11.5 No changes or modifications or waivers are to be made to these Terms unless evidenced in writing and signed for and on behalf of both parties (including this section 11.5).
11.6 In the event that any provision of these Terms shall be determined to be illegal or unenforceable, that provision will be limited or eliminated to the minimum extent necessary so that these Terms shall otherwise remain in full force and effect and enforceable.
12. Applicable Law and Jurisdiction
12.1 These Terms shall be governed by and interpreted under the laws of Switzerland (without regard to the conflicts of laws provisions thereof or the United Nations Convention on the International Sale of Goods).

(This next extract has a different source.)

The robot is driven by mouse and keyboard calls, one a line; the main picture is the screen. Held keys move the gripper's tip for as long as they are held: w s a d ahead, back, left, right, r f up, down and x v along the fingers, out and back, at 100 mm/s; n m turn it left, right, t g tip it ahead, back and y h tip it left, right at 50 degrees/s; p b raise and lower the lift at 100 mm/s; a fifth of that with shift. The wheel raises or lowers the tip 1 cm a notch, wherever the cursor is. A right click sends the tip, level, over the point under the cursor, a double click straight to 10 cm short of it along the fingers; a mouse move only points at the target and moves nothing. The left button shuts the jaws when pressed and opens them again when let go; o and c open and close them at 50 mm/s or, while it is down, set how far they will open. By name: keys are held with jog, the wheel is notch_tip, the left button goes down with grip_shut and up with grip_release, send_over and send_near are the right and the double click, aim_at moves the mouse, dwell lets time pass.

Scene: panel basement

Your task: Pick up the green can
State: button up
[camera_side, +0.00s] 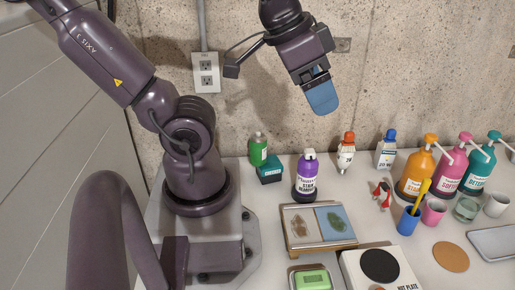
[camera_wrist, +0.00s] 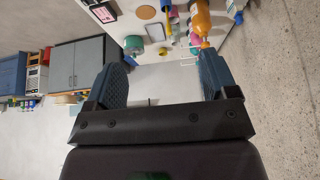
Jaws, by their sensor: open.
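A green can (camera_side: 258,149) with a pale top stands upright on the table near the wall, just behind a small teal box (camera_side: 269,170) that sits close to its lower right. My gripper (camera_side: 321,92) is raised high above the table, up and to the right of the can and well apart from it. In the wrist view my gripper (camera_wrist: 162,72) has its two blue fingers spread wide with nothing between them. I cannot make out the green can in the wrist view.
A purple bottle (camera_side: 307,176) stands right of the can. A wooden tray (camera_side: 318,248), a hot plate (camera_side: 380,266) and a green-topped container (camera_side: 313,281) lie nearer the front. Pump bottles, including an orange one (camera_side: 416,170), stand at the right. A concrete wall (camera_side: 400,80) rises behind.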

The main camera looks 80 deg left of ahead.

12.2 Place of jurisdiction for any controversy or dispute arising from or relating to these Terms or the subject matter of the Agreement shall be the Commercial Court of the Canton of Zurich, Switzerland (Handelsgericht des Kantons Zürich).
13. Force Majeure
Neither party shall be liable for any loss, damage, detention, failure or delay in performing its obligations under the Contract to the extent directly or indirectly caused by or arising from an event of Force Majeure, which shall include but not be limited to acts of God, acts (or failures to act) of governmental authorities, fires, sabotage, nuclear accidents or damage to the reactor, severe weather conditions, storms, volcanic eruptions, avalanches, earthquakes, strikes or other labor disturbances, floods, war (declared or undeclared), terrorists acts or acts of terrorism, illness, epidemics, civil unrest, revolutions and uprisings, riots, acts or omissions by sub-contractors or other causes beyond its reasonable control. The delivery date shall be extended for a period equal to the time lost by reason of delay plus such additional time as may be reasonably necessary to overcome the effect of the delay. If force majeure lasts longer than 90 (ninety) days, CONDIS may withdraw from the Contract. Any further claims, in particular claims for damages due to force majeure, are excluded.